- Supplied material -

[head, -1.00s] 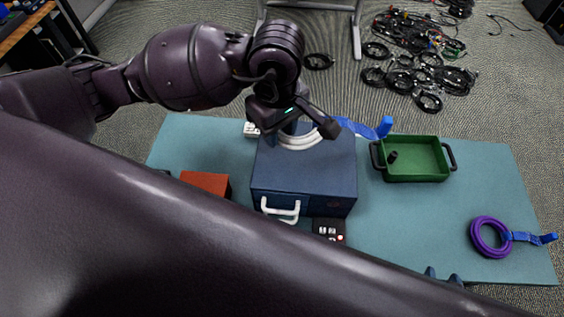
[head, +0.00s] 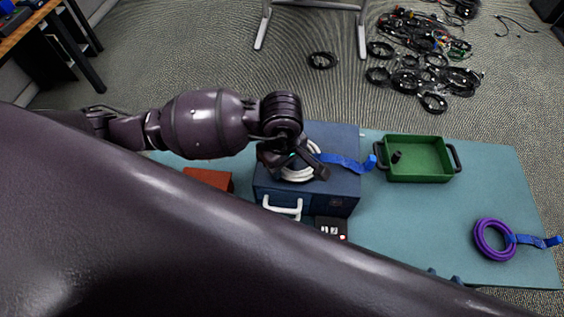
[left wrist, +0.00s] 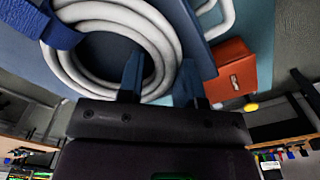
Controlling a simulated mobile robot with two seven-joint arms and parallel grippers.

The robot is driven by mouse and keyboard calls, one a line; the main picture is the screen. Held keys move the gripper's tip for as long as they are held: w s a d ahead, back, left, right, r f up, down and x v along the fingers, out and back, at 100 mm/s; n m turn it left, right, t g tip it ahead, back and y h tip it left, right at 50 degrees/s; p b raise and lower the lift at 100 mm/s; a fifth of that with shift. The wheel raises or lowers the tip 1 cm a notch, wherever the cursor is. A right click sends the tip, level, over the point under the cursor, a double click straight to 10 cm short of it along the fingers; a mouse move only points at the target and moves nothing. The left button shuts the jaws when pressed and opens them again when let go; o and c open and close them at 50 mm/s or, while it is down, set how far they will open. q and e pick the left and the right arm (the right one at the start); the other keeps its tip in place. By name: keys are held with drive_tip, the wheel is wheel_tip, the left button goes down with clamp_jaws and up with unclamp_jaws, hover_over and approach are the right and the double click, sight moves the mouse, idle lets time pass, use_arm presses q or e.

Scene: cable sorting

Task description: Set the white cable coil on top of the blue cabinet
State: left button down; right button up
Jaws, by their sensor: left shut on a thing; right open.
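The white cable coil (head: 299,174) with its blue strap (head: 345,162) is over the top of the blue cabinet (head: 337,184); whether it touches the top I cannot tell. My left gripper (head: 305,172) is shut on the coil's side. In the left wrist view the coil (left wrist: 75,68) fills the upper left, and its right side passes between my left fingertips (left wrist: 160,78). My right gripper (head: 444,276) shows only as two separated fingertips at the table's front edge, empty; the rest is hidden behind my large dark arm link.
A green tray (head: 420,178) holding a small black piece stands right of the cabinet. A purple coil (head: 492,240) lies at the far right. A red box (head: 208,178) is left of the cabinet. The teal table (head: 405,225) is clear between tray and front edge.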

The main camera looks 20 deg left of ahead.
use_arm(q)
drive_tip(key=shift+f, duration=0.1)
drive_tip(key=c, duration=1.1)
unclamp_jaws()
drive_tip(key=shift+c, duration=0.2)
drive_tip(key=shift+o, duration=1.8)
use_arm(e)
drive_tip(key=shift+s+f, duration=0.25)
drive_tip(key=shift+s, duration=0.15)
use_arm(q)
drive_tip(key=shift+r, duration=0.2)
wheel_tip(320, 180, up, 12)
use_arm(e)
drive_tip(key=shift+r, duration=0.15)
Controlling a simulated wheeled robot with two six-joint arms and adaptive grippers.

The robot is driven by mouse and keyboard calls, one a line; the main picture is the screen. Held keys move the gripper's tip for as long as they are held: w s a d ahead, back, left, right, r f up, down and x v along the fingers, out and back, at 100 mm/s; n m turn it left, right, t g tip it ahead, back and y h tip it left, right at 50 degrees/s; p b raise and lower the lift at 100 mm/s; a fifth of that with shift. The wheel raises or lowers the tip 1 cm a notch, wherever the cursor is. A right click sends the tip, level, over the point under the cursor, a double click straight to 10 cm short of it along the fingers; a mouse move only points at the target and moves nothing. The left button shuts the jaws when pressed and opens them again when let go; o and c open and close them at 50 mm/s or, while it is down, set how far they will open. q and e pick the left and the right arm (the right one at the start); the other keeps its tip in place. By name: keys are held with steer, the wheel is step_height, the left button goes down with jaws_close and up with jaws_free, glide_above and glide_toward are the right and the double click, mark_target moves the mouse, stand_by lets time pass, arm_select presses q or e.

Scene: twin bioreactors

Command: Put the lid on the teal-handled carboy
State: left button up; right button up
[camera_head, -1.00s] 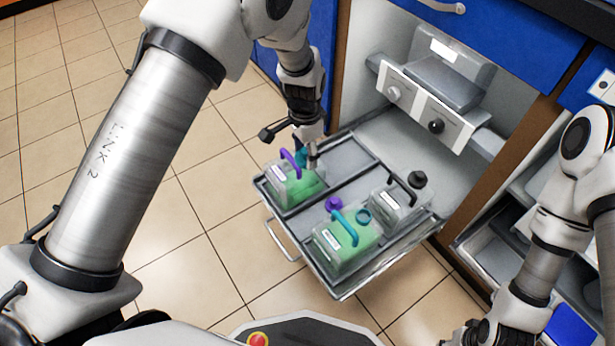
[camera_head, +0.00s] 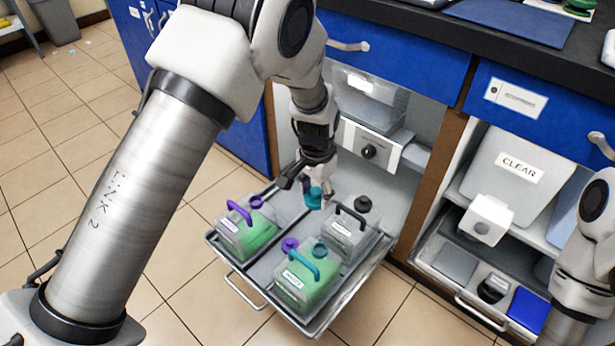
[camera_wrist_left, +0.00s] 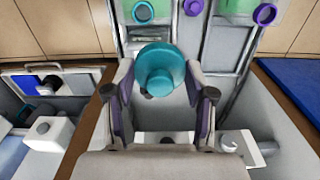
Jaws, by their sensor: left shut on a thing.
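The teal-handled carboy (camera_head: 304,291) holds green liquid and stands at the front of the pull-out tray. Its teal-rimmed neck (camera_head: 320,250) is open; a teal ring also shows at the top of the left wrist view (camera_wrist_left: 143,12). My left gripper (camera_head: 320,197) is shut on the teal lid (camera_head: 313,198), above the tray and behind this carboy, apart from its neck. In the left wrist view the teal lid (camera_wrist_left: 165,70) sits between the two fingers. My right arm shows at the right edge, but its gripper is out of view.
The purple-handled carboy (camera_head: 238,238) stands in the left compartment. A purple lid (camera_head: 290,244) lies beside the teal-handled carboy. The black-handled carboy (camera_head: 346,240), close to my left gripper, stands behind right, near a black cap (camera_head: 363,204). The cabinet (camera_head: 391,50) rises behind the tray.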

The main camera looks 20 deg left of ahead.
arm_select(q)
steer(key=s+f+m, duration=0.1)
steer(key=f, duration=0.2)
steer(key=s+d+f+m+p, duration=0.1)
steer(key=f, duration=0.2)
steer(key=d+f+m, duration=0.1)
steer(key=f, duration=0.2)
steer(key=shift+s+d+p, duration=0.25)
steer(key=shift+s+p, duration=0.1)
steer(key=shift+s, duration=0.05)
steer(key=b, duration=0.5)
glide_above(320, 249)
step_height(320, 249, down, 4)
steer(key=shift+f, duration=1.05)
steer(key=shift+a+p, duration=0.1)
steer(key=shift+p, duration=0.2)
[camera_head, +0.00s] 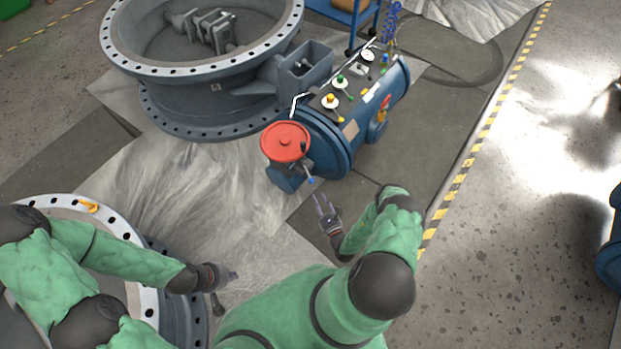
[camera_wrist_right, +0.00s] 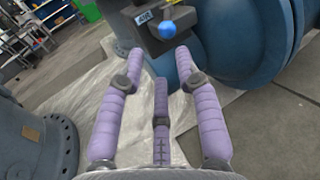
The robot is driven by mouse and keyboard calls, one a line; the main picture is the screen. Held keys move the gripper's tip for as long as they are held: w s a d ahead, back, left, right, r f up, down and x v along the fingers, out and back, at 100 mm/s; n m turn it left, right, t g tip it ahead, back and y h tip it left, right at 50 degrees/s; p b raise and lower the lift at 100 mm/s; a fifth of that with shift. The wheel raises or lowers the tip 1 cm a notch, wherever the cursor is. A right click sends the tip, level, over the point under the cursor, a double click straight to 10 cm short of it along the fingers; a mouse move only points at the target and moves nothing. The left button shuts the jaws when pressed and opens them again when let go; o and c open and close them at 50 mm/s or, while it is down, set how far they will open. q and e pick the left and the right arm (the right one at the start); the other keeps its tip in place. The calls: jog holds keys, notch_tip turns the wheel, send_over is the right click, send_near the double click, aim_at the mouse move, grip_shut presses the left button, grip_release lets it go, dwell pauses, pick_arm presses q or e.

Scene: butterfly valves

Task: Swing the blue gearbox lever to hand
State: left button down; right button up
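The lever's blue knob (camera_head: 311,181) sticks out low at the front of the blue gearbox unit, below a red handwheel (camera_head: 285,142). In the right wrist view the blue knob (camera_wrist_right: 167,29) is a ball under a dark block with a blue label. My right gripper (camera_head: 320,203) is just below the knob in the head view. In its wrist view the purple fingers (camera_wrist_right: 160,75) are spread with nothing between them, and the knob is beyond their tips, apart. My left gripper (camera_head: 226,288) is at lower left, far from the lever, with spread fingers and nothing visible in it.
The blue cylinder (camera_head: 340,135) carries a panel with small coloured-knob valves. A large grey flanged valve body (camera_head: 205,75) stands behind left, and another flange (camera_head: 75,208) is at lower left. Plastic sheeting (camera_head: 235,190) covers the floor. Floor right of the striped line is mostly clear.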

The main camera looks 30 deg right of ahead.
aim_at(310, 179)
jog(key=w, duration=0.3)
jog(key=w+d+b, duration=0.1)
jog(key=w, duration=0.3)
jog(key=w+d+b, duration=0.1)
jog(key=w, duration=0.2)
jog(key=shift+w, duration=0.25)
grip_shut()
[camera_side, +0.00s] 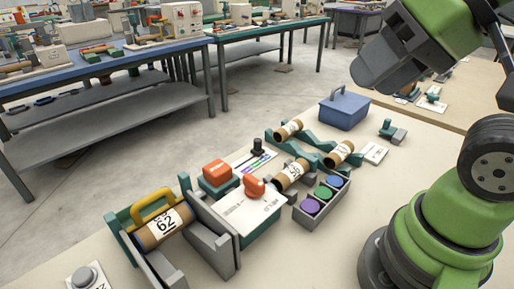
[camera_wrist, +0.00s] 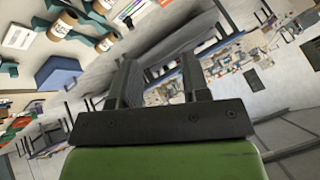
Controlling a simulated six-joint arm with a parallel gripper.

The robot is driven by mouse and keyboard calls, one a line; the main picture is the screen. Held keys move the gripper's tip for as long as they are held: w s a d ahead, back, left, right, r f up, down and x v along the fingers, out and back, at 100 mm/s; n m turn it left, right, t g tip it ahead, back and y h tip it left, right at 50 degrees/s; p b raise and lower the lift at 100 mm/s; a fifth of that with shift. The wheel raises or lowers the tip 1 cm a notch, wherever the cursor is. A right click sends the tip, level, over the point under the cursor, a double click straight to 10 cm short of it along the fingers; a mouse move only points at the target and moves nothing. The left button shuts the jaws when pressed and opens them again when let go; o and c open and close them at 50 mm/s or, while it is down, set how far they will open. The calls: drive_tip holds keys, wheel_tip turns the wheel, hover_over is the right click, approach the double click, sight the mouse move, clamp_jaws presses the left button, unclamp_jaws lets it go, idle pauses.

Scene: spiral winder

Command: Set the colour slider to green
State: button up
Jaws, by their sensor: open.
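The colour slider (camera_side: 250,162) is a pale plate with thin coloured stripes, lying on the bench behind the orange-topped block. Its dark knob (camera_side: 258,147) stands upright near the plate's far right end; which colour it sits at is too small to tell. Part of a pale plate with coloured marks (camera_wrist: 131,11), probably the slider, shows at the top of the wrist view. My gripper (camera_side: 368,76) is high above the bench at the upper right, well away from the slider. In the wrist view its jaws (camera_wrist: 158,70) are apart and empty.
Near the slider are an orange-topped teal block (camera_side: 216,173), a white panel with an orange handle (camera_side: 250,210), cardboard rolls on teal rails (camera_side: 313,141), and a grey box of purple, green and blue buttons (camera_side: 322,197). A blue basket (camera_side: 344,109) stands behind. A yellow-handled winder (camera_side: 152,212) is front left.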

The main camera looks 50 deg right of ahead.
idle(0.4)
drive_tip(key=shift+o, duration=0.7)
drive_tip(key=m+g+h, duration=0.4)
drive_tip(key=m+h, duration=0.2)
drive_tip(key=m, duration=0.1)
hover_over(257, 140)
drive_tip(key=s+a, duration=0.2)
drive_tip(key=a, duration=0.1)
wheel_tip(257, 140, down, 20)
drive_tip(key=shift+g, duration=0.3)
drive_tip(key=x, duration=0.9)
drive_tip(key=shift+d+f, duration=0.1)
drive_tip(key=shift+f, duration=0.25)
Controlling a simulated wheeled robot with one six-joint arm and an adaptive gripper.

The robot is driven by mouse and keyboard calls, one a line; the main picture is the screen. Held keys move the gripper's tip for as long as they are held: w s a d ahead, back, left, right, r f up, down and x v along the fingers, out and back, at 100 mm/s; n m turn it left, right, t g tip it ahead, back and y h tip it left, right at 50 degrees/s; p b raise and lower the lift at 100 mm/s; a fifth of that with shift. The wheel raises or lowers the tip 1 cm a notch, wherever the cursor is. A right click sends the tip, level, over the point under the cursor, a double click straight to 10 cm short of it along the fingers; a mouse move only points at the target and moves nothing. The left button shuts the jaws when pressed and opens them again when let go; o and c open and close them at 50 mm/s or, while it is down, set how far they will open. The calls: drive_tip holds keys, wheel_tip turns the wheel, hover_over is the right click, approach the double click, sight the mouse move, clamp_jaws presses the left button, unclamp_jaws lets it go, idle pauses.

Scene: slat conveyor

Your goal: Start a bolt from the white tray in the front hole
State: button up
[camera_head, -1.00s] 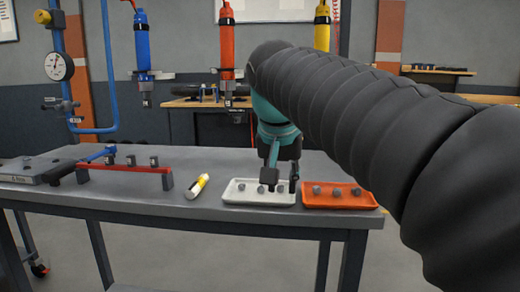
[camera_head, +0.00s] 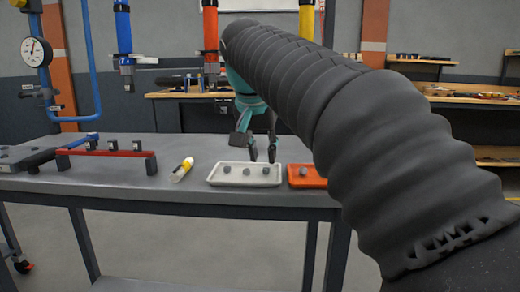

- Instructions for the task -
Reproduce exactly the section that begins with the line containing "arm_select presses q or e." and ends with the line containing "[camera_wrist_left, +0.00s]". Both boundary lines belong in the copy, but pictures do not.

- Response to the exercise -
The robot is driven by mouse and keyboard calls, one a line; the main picture is the screen. Held keys move the gripper's tip for as long as they are held: w s a d ahead, back, left, right, r f up, down and x v along the fingers, out and back, at 100 mm/s; n m turn it left, right, t g tip it ahead, back and y h tip it left, right at 50 degrees/s; p b raise and lower the lift at 100 mm/s; a fifth of that with shift. The wheel raises or lowers the tip 1 cm a notch, wherever the cursor is. A right click sends the tip, level, over the point under the cursor, a double click straight to 10 cm short of it along the fingers; a mouse move only points at the target and moves nothing. The left button shuts the jaws when pressed and opens them again when let go; o and c open and close them at 50 mm/s or, while it is down, set how far they will open. q and e pick the left and the right arm (the right one at the start); the other keeps its tip in place. By name: keys are held with steer, the wheel is step_height, the left button goes down with jaws_close and up with jaws_free, glide_above and glide_toward are the right and the double click, mark_target moves the mouse, stand_by lets time pass, arm_select presses q or e.

Scene: twin bioreactors

Command: Put the lid on the teal-handled carboy
State: left button up; right button up
[camera_head, -1.00s] 
[camera_head, +0.00s] 
[camera_wrist_left, +0.00s] 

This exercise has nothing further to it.